Mathematical Expression:
Elevation of boiling point is directly proportional to molality:

ΔT_b = K_b m

where K_b​ is the molal elevation constant of the solvent.

Molal Elevation Constant:
K_b​ is defined as the elevation of boiling point produced when one mole of solute is dissolved in 1000 g (1 kg) of solvent.
Its value depends only on the solvent, not on the solute.

Freezing Point:
The freezing point of a substance is the temperature at which its liquid and solid forms coexist in equilibrium, and the vapour pressure of liquid equals that of the solid.

Effect of Solute:
When a non-volatile solute is dissolved in a solvent, the vapour pressure of the solvent decreases, causing the freezing point of the solution to be lower than that of the pure solvent.
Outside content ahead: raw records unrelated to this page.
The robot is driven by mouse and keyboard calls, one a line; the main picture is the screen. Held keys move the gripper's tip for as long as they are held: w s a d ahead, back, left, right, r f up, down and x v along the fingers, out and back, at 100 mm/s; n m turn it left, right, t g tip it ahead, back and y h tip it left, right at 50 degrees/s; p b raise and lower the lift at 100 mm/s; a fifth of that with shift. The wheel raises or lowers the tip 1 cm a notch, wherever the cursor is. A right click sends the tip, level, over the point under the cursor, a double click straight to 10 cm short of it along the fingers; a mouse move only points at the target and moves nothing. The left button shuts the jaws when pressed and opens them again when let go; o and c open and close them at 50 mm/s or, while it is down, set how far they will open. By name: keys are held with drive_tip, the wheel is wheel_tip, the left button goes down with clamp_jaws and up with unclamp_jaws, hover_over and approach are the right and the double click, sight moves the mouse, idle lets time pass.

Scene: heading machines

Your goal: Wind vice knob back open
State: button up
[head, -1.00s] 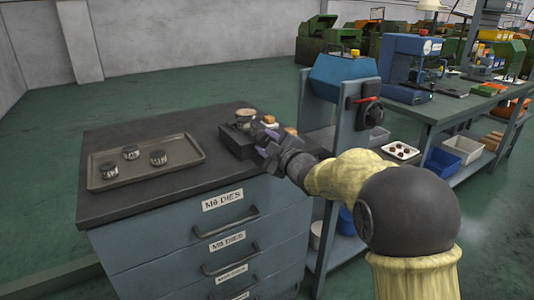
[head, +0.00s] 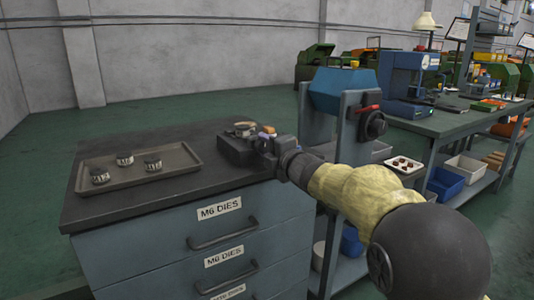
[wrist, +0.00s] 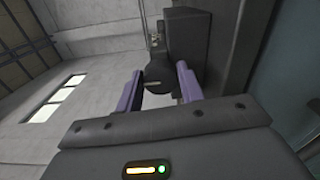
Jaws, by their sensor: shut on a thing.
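The vice (head: 234,152) is a small dark block at the right back of the cabinet top, with a round die (head: 244,130) on it. My gripper (head: 265,140) is at the vice's right side in the head view. In the wrist view the vice body (wrist: 195,45) rises beyond my gripper (wrist: 160,73). Its dark round knob (wrist: 157,72), with a pale line on its face, sits between the two purple fingers. My gripper is shut on the knob. In the head view my gripper hides the knob.
A tray (head: 185,172) with three labelled dies stands at the left of the cabinet top (head: 130,208). A blue machine on a grey stand (head: 342,90) rises right of the cabinet, close beside my arm. The cabinet top between tray and vice is clear.

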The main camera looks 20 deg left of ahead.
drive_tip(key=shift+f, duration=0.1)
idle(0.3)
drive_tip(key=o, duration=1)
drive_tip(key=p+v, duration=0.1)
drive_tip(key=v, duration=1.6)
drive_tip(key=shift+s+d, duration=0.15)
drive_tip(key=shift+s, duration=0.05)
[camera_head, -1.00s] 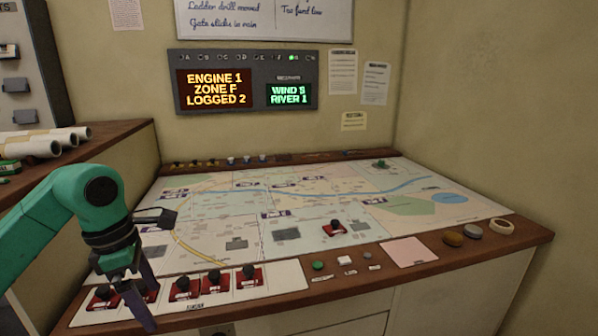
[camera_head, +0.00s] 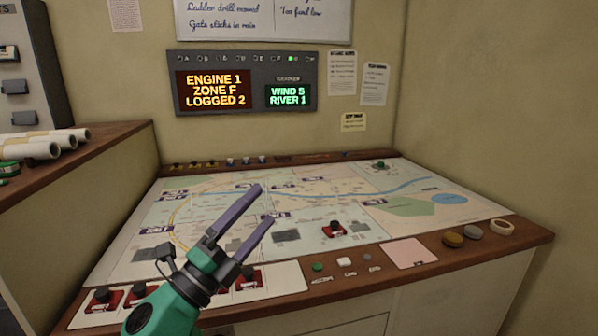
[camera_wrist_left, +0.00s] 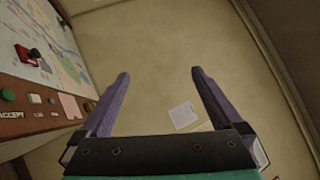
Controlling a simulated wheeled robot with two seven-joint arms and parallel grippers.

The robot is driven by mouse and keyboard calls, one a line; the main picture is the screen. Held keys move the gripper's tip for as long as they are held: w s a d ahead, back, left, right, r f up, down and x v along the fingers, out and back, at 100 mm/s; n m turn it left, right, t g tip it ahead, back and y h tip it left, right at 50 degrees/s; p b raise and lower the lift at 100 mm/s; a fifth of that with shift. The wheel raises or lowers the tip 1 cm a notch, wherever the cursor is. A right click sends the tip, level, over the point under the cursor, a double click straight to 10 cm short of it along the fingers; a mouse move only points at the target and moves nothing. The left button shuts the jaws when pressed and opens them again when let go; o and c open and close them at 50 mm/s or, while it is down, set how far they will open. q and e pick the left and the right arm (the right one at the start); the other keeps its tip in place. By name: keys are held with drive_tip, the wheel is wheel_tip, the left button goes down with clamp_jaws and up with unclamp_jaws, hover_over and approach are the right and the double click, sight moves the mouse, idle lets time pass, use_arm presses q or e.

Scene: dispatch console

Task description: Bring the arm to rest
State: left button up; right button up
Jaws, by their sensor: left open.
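My left gripper (camera_head: 252,220) is open and empty. In the head view it rises from the bottom edge and points up and right, above the front left of the map table (camera_head: 330,215). In the left wrist view its two purple fingers (camera_wrist_left: 157,90) stand wide apart with only wall and a paper behind them. It hides part of the row of red pieces with black knobs (camera_head: 102,298) at the table's front left. My right gripper is not in view.
One red piece (camera_head: 333,229) stands on the map. Buttons (camera_head: 344,262), a pink card (camera_head: 410,253) and round discs (camera_head: 453,239) line the front edge. A lit display (camera_head: 246,82) hangs on the wall. White rolls (camera_head: 40,145) lie on the left shelf.

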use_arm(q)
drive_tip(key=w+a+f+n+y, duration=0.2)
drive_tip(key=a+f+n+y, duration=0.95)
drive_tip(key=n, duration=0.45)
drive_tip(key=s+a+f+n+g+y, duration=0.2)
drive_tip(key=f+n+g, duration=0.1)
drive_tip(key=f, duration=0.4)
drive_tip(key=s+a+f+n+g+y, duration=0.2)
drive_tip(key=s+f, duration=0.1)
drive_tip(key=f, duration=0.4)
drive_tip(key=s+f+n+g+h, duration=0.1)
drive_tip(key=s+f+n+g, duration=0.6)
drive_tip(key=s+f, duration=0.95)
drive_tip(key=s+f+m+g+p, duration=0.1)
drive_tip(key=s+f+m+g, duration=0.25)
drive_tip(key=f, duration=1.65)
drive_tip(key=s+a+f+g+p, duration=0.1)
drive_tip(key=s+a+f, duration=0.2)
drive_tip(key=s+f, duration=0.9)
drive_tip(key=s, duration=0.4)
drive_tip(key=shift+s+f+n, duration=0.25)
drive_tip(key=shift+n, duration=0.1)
Depression of Freezing Point:
The decrease in freezing point of a solvent on addition of a non-volatile solute is called depression of freezing point. It is a colligative property.

Mathematical Expression
Depression of freezing point is directly proportional to molality:

ΔT_f = K_f m

where K_f is the molal depression constant (cryoscopic constant) of the solvent.

Molal Depression Constant:
K_f​ is defined as the depression of freezing point produced when one mole of solute is dissolved in 1000 g (1 kg) of solvent.
Its value depends only on the solvent, not on the solute.
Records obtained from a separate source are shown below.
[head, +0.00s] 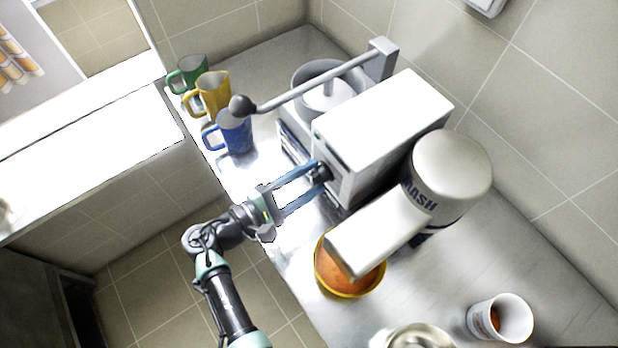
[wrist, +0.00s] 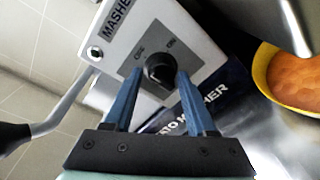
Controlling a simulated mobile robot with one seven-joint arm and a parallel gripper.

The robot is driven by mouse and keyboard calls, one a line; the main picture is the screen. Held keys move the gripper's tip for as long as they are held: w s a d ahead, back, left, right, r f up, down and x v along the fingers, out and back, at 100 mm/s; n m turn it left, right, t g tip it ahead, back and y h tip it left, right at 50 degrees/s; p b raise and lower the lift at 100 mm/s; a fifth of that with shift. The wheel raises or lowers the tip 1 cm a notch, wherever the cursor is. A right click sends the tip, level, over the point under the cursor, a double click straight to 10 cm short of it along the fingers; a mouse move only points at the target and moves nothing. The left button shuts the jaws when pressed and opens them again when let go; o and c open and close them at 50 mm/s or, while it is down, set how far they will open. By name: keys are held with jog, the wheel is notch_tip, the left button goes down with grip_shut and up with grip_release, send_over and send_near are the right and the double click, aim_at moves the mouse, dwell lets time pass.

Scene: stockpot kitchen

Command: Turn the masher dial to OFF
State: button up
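The masher is a white box (head: 385,120) on the steel counter, with "MASHER" printed on its front. Its black dial (wrist: 160,70) sits on a grey plate on that front, with small labels that seem to read OFF at upper left and ON at upper right. I cannot tell which label the dial points at. My gripper (wrist: 160,78) has its two blue fingers apart, one on each side of the dial, with small gaps seen beside it. In the head view my gripper (head: 321,174) reaches the masher's front and partly hides the dial.
A lever arm (head: 315,84) with a black ball extends over a metal pot (head: 302,75) behind the masher. Blue (head: 235,132), yellow (head: 213,95) and green (head: 190,70) mugs stand at the left. A white cylindrical machine (head: 452,175) overhangs a yellow-rimmed orange bowl (head: 322,278) at right.

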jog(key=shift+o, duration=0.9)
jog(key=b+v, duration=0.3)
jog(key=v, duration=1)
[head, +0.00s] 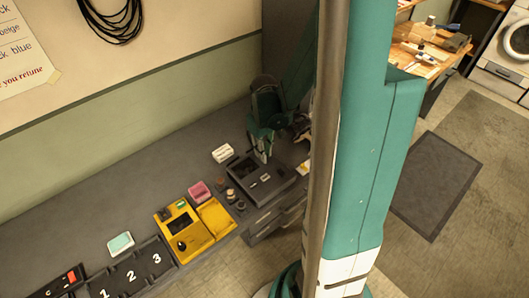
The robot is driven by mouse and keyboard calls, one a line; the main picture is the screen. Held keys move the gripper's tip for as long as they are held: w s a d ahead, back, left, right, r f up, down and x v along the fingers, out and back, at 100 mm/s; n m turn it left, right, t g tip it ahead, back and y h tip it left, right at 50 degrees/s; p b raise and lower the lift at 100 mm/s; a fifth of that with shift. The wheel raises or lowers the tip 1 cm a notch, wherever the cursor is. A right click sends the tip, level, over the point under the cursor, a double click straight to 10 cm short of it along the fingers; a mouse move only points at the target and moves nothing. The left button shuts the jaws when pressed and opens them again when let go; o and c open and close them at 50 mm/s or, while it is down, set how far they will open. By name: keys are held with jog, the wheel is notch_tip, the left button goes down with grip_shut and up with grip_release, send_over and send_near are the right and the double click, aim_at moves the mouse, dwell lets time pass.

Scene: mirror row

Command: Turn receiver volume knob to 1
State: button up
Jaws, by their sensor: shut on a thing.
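A yellow device (201,211) with a black knob, a pink block (199,191) and small round parts stand left of the box. A white block (222,153) lies behind. A black numbered tray (95,292) is at front left. My teal arm blocks the middle.

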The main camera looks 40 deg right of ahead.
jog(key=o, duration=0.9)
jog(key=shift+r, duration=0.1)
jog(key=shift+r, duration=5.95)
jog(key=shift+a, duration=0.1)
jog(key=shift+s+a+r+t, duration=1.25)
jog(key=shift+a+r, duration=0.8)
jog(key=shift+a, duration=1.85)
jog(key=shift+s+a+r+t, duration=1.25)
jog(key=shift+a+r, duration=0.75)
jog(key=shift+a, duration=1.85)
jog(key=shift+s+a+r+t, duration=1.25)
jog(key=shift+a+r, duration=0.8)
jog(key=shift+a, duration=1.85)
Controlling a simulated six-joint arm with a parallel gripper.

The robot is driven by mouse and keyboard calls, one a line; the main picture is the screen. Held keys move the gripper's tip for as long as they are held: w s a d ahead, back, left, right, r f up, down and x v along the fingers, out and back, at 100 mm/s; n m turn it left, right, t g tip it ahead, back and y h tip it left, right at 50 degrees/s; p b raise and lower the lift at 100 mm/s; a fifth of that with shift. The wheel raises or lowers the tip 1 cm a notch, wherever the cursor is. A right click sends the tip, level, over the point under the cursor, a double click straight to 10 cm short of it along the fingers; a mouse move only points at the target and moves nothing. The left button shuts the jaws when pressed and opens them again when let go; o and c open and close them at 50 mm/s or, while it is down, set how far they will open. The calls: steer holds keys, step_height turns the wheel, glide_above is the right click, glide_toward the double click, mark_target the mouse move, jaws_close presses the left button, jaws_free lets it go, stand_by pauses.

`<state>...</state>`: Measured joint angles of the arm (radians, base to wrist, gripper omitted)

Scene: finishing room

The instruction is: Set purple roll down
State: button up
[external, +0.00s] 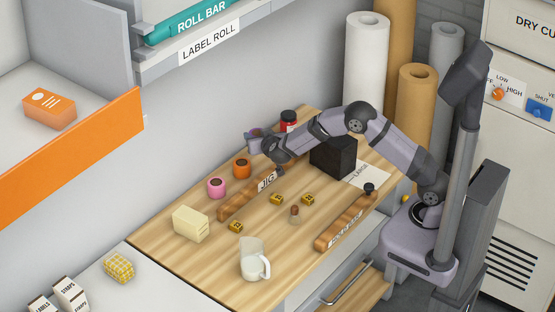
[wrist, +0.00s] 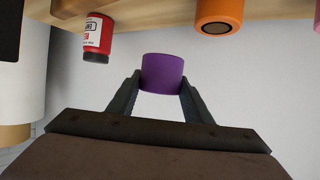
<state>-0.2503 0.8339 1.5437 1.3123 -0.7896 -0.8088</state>
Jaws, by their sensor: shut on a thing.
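The purple roll (wrist: 163,72) is between the two fingers of my gripper (wrist: 160,88) in the wrist view, with the pale wall behind it. The gripper is shut on it. In the external view my gripper (external: 256,137) is over the back edge of the wooden worktop (external: 180,255), near the wall. The roll is hard to make out there, and the arm partly hides that area. The wrist view is turned, with the worktop along its top edge; the roll appears clear of it.
A red jar (external: 289,120), an orange roll (external: 242,167) and a pink roll (external: 217,187) stand along the back. A black block (external: 333,156), wooden bars (external: 346,222), a cream block (external: 190,223) and a glass jug (external: 253,260) also stand there. A shelf (external: 205,45) hangs above.

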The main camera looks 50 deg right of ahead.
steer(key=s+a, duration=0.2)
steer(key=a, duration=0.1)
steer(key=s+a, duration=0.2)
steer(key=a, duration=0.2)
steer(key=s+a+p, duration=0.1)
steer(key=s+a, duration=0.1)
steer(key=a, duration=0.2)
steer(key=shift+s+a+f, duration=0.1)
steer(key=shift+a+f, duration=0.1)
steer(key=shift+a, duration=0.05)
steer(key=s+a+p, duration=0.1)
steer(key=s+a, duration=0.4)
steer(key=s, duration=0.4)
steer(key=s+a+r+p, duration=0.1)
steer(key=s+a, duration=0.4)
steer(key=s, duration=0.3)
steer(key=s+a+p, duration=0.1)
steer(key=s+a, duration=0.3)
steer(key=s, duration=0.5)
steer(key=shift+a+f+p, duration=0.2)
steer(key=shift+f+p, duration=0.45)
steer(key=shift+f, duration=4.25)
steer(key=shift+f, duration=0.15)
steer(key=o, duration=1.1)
The spontaneous flow of the solvent through a semipermeable membranefrom a pure solvent to a solution or from a dilute solution to a concentrated solution is called osmosis.

The osmotic pressure of a solution at a particular temperature may be defined as the hydrostatic pressure which builds up when the solution is separated from the solvent by a semipermeable membrane and which is just sufficient to stop the phenomenon of osmosis.

or

Osmotic pressure may also be defined as the external pressure which should be applied to the solution in order to stop the phenomenon of osmosis, i.e., to stop the flow of solvent into the solution when the two are separated by a semipermeable membrane.
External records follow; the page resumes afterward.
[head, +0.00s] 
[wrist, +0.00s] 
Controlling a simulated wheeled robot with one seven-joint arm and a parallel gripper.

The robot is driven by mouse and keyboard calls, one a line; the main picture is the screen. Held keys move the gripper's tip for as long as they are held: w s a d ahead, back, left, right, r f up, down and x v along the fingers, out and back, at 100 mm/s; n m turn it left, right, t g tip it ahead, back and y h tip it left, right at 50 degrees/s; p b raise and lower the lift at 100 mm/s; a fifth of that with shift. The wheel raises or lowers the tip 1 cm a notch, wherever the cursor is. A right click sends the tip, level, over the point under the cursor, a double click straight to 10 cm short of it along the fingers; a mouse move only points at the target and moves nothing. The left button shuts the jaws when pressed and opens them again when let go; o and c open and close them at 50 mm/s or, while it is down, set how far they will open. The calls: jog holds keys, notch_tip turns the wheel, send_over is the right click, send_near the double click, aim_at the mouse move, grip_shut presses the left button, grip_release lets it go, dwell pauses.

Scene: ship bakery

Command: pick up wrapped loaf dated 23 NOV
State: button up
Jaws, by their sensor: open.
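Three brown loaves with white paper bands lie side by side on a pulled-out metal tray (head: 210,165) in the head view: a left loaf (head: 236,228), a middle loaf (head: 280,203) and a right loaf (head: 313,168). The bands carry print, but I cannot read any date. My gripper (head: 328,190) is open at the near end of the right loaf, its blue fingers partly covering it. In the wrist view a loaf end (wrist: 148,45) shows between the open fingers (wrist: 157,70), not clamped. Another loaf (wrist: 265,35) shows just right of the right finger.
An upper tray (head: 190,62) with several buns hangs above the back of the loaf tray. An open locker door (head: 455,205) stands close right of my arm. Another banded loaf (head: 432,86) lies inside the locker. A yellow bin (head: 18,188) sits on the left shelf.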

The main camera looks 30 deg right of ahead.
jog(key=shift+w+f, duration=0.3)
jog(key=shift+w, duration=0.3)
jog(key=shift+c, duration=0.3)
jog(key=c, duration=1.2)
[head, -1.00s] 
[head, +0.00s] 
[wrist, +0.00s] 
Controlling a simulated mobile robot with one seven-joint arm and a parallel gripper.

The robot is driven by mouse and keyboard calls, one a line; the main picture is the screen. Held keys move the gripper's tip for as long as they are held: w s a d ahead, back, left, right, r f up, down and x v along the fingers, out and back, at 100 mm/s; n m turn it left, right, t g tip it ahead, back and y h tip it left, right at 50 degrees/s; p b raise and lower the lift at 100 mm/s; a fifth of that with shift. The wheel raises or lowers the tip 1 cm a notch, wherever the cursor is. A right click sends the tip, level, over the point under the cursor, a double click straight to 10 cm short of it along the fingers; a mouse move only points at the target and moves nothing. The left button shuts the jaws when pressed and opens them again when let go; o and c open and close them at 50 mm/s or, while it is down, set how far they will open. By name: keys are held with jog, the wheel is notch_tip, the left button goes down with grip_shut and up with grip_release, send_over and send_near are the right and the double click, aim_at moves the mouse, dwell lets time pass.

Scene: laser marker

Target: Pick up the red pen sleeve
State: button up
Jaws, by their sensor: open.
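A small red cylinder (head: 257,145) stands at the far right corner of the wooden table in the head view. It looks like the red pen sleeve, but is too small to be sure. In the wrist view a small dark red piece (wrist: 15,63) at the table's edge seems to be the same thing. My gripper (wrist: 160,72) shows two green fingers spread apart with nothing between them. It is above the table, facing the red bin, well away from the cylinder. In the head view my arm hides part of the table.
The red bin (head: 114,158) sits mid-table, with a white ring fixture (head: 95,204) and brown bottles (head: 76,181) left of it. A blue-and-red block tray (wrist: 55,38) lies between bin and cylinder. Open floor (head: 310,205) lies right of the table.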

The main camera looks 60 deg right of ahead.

Degree of association is defined as the fraction of the total number of moles of solute which undergoes association in the solution.

At constant temperature, the osmotic pressure of a dilute solution is directly proportional to its concentration.
Since concentration is inversely proportional to volume, osmotic pressure is inversely proportional to volume.

\[\pi\propto\frac{1}{V}\quad\text{(at constant temperature)}\]

At constant concentration, the osmotic pressure of a dilute solution is directly proportional to absolute temperature.
An increase in temperature results in an increase in osmotic pressure.

π ∝ T (at constant concentration)

Equal volumes of solutions containing equal number of moles of solute exert equal osmotic pressure, provided temperature is the same.
Osmotic pressure depends only on the number of solute particles present.
This law is analogous to Avogadro’s law for gases.

Meaning:
van’t Hoff factor (i) represents the extent of association or dissociation of a solute in solution.

It is defined as the ratio of the observed value of a colligative property to the calculated (normal) value of the same property.

\[i=\frac{\Delta_{\mathrm{obs}}}{\Delta_{\mathrm{cal}}}\]

Importance:
Since colligative properties depend on the number of solute particles, the value of i indicates whether particles associate (i < 1) or dissociate (i > 1) in solution.

Degree of dissociation is defined as the fraction of the total
number of moles of solute which undergoes dissociation in the
solution.